Mitchell who underwent his formal training at North West London College and worked for British Telecoms before establishing a company of his own told Stabroek Business that he had observed on various visits to Guyana over the past four years that the local skill base in refrigeration and air conditioning technology was limited largely to “inherited knowledge” passed from one member of a family to another or learnt “as a trade”. He said the problem with knowledge gained in that way is that it has its limitations in terms of making the skills available to do some of the jobs that have become necessary in the construction sector in Guyana today. “Frankly, and while it is not a question of dismissing the work that some local HVAC technicians have been doing, providing a high standard of air conditioning and refrigeration services requires technical or theoretical” knowledge of the way these systems work.
“It is a formal, learnt discipline which has both a classroom dimension and a practical dimension. Quite often, for example, technicians’ knowledge of what might be wrong with an air conditioning or refrigeration unit is limited to the view that the system may require no more than what they describe as re-gassing. If that is the limit of their knowledge that is what they are likely to do and to keep doing without understanding that the problem may be a much more complex one.”

The Guyanese building services engineer also told Stabroek Business that he was concerned about the propensity in both the local public and private sector for servicing and repairing air conditioning units long after they have outlived their usefulness. “I understand the economic considerations that go into these kinds of decisions but in the final analysis systems that are being used beyond their life spans prove much more difficult to run,” Mitchell said. “When a thing breaks down several times the culture has been to keep it going rather than replace it. Higher running costs including higher electricity costs then become inevitable. I think it is really a matter of technicians being honest and saying to clients that the better option is to invest in a new piece of equipment.”

Meanwhile, according to Mitchell the quality and reliability of the power supply being provided by the Guyana Power and Light Company (GPL) has implications that go beyond inconvenience and economic cost. “There are cases in which local dealers of imported electrical and electronic goods simply do not make available to their customers the warranties offered by manufacturers and distributors. This has to do with the dealers’ lack of confidence in the electricity supply system and the fear   that customers confronted with electricity-related damage may seek to enforce those warranties. It’s bad news for customer service,” Mitchell said.

Meanwhile, Mitchell, who along with two local partners has established Combined Systems (Guyana) Ltd, believes that if Guyana is to catch up with much of the rest of the world in the building sector it must seek to emulate best practices that exist in other parts of the world. “At the risk of being told that the comparison is inappropriate I will say anyway that in the United Kingdom you cannot work in the air conditioning and refrigeration industry except you are formally certified to do so.” He explained that these stipulations are linked to both environmental and safety considerations that obtain in the United Kingdom. “I can tell you, for example, that the environmental regulations in the United Kingdom impose strict controls on the use of coolants in air conditioning and refrigeration systems. You have to account for every canister of coolant that you use. Additionally, the coolant R-22…which is now prohibited in the UK because of the damage which it does to the environment and the ozone layer, is still widely used in Guyana without any official controls, as far as I am aware,” Mitchell said.
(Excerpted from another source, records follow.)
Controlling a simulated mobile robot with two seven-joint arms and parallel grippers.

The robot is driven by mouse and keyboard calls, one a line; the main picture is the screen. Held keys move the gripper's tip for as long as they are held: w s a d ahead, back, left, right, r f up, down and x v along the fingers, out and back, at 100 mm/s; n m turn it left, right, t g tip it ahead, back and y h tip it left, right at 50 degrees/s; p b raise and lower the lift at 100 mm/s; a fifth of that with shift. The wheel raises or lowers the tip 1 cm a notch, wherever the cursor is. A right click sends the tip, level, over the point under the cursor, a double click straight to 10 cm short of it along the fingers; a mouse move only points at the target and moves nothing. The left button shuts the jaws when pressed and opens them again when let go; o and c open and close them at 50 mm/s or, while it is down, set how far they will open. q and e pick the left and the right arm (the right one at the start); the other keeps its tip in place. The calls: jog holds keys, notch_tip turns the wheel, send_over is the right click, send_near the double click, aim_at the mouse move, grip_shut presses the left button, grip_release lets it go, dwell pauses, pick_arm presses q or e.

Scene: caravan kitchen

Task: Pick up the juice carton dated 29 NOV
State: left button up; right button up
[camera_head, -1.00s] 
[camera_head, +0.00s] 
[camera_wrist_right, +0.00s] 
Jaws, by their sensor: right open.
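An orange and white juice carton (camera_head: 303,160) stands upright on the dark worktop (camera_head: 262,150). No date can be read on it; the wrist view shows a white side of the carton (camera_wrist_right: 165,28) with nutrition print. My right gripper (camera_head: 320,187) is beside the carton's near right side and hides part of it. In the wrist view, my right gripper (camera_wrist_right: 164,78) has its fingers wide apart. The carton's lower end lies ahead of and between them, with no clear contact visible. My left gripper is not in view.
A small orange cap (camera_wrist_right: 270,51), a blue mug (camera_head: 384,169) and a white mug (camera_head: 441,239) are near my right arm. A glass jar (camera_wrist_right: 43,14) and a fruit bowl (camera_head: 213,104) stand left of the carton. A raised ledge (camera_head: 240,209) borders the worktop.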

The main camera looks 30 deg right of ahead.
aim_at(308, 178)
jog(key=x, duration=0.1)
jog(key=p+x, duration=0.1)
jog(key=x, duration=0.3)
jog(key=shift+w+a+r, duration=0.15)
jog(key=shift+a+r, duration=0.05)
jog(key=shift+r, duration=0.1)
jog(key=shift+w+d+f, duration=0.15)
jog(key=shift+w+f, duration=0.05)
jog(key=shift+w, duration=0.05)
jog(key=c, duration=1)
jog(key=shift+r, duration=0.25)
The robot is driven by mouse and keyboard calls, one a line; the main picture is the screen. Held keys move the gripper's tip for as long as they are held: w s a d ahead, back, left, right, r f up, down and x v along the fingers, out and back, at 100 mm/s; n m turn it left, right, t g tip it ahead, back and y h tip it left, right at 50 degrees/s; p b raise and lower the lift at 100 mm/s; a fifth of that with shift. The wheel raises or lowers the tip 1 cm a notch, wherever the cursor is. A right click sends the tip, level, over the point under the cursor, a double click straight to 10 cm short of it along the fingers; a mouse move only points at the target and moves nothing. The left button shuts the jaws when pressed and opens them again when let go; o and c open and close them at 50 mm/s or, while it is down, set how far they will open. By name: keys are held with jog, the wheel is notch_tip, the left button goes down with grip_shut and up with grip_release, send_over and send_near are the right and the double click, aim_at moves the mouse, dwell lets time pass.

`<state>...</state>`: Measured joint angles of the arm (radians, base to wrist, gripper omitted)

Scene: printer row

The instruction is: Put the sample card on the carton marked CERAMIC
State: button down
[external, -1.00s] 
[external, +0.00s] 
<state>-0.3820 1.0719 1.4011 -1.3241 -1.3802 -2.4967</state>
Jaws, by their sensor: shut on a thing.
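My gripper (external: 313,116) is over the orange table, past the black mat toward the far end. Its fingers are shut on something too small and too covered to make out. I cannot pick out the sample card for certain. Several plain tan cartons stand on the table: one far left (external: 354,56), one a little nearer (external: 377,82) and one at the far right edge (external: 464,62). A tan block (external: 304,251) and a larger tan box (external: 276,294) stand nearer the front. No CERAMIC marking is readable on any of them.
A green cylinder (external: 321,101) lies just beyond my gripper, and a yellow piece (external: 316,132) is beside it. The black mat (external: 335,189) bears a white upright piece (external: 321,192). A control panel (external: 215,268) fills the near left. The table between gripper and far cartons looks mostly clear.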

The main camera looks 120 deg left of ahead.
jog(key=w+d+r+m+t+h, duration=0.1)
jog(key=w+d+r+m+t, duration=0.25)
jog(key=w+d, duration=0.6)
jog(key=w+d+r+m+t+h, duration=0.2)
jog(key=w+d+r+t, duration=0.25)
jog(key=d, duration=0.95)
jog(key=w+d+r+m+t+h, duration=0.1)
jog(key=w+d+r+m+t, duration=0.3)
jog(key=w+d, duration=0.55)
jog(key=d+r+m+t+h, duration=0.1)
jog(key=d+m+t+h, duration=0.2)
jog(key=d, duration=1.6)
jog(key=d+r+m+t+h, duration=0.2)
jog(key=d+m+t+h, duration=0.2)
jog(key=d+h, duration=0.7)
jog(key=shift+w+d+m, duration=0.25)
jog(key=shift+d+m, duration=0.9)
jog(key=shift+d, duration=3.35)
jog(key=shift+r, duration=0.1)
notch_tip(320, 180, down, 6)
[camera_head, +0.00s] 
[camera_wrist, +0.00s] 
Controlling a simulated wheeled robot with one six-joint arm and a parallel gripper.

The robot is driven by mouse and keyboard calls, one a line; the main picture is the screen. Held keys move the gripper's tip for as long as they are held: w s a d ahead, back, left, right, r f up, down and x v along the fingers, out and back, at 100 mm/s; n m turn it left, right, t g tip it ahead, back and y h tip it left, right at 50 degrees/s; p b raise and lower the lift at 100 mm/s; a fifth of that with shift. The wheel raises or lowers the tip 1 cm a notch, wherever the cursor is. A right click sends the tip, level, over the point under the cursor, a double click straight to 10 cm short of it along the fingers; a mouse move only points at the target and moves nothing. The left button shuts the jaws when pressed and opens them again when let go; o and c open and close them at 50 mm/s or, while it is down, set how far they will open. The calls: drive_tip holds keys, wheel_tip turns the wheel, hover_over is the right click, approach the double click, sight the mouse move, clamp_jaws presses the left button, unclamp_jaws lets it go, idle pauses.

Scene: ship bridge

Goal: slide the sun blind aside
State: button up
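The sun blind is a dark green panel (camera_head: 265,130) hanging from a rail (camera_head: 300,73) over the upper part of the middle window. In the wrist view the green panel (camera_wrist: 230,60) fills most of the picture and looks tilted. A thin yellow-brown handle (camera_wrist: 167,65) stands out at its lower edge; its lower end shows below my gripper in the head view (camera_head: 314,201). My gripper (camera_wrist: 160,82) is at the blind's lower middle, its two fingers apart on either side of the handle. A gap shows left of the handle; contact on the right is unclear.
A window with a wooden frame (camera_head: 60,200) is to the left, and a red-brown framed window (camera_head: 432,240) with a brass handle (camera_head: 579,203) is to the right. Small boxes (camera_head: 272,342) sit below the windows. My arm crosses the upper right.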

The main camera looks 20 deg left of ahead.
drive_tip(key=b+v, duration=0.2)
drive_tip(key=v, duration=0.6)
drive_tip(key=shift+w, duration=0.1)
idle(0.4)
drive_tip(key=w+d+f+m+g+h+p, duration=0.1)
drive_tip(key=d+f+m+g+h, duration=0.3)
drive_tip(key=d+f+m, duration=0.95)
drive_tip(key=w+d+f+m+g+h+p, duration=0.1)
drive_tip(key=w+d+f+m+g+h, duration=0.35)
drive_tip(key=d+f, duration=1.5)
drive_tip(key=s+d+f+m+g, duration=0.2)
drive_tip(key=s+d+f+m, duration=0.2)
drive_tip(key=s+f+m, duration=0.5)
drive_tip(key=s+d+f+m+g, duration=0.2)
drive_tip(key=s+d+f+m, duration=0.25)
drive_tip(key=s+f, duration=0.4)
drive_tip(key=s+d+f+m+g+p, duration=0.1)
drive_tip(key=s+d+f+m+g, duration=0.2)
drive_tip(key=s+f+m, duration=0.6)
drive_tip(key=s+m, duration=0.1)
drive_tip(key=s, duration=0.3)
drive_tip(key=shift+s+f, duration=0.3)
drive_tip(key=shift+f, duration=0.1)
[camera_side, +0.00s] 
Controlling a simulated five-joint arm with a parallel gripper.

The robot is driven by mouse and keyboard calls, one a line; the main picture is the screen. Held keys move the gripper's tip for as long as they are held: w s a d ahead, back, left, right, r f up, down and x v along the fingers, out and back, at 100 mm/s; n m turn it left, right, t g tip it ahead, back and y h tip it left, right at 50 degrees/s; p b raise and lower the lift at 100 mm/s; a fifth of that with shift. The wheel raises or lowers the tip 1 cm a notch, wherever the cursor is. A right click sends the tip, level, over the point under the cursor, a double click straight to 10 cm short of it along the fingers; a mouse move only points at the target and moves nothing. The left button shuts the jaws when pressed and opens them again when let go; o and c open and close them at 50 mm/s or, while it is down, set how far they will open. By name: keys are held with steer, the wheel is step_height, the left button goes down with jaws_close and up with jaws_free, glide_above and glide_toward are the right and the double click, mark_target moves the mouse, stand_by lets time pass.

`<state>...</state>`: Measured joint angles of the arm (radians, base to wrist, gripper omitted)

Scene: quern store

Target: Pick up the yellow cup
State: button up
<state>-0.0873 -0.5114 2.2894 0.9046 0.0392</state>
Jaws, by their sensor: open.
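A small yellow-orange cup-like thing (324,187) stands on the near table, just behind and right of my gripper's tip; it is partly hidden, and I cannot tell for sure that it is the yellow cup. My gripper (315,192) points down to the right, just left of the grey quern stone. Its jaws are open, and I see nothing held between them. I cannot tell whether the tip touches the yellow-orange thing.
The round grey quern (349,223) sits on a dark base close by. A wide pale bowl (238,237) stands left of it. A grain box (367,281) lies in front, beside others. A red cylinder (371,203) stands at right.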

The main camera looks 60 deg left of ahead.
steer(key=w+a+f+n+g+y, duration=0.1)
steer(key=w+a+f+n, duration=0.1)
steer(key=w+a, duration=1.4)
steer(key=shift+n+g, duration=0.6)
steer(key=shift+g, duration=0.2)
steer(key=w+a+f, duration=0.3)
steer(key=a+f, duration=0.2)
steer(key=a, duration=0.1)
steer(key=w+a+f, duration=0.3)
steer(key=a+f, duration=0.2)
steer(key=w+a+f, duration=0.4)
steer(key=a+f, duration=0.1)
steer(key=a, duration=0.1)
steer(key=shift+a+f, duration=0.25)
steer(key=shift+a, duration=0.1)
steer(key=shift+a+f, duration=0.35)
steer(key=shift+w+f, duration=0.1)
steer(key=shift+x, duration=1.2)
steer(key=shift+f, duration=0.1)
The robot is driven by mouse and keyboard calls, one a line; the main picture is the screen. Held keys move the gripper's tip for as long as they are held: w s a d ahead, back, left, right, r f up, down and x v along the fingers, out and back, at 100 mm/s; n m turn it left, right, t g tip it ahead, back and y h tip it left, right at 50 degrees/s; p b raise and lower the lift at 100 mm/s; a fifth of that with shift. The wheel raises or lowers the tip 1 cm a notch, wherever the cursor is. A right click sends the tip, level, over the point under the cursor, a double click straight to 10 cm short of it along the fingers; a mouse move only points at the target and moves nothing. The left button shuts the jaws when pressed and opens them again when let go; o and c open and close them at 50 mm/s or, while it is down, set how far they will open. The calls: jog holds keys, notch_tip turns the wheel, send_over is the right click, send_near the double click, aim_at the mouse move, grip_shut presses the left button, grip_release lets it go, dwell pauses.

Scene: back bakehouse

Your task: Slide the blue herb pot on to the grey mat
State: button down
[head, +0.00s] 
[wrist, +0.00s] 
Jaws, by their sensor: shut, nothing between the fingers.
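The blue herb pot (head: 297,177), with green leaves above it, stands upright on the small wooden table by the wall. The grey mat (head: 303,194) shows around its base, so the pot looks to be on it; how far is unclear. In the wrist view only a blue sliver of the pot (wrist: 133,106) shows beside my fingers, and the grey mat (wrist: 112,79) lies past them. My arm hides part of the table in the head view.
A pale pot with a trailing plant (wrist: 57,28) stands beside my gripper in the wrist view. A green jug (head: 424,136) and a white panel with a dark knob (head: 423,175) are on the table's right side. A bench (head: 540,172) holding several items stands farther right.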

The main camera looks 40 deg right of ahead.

He said that while a new coolant R-410-A which was in use in the UK is also available in Guyana, he had observed that local technicians were, in some cases, using inappropriate tools when working with R-410-A. “The problem here is that R-410-A operates at a much higher pressure and therefore requires tools and precautions that better protect the technicians. Apart from possible damage to equipment that can result from the mishandling of this coolant there is also the likelihood that the technician can be injured.”

Meanwhile, Mitchell is “very concerned” over what he says is the “environmental sloppiness” associated with the recovery of coolant from disused units. “I have gone to local suppliers and asked for recovery or receiver cylinders to enable the disposal or re-use of coolant and was told that such cylinders are not sold because that practice of recovering coolant is not commonplace here. If we are to be mindful of the environment I do not see how that can continue,” Mitchell said.

While he is “obviously concerned” with confronting some of the work-related challenges the sector has to offer, he said, he is also interested in contributing to such apprenticeship and training schemes as might exist that can help provide formal training. “I understand that the Government Technical Institute is offering a programme and yes I want to help, perhaps not in the sense of teaching but in sharing knowledge and discussing issues “in such a manner as to enable me to share knowledge with the people who shape the programmes.”
Meanwhile, according to Mitchell, Combined Systems is in the market to “shake up things.” He said attention to codes of practice in the construction industry in Guyana must run the entire gamut of related services. “It really makes no sense in attending to the building codes, for example, in the case of huge commercial buildings without dealing with issues that have to do with air conditioning and refrigeration since those are no less important aspects of the whole business of construction.”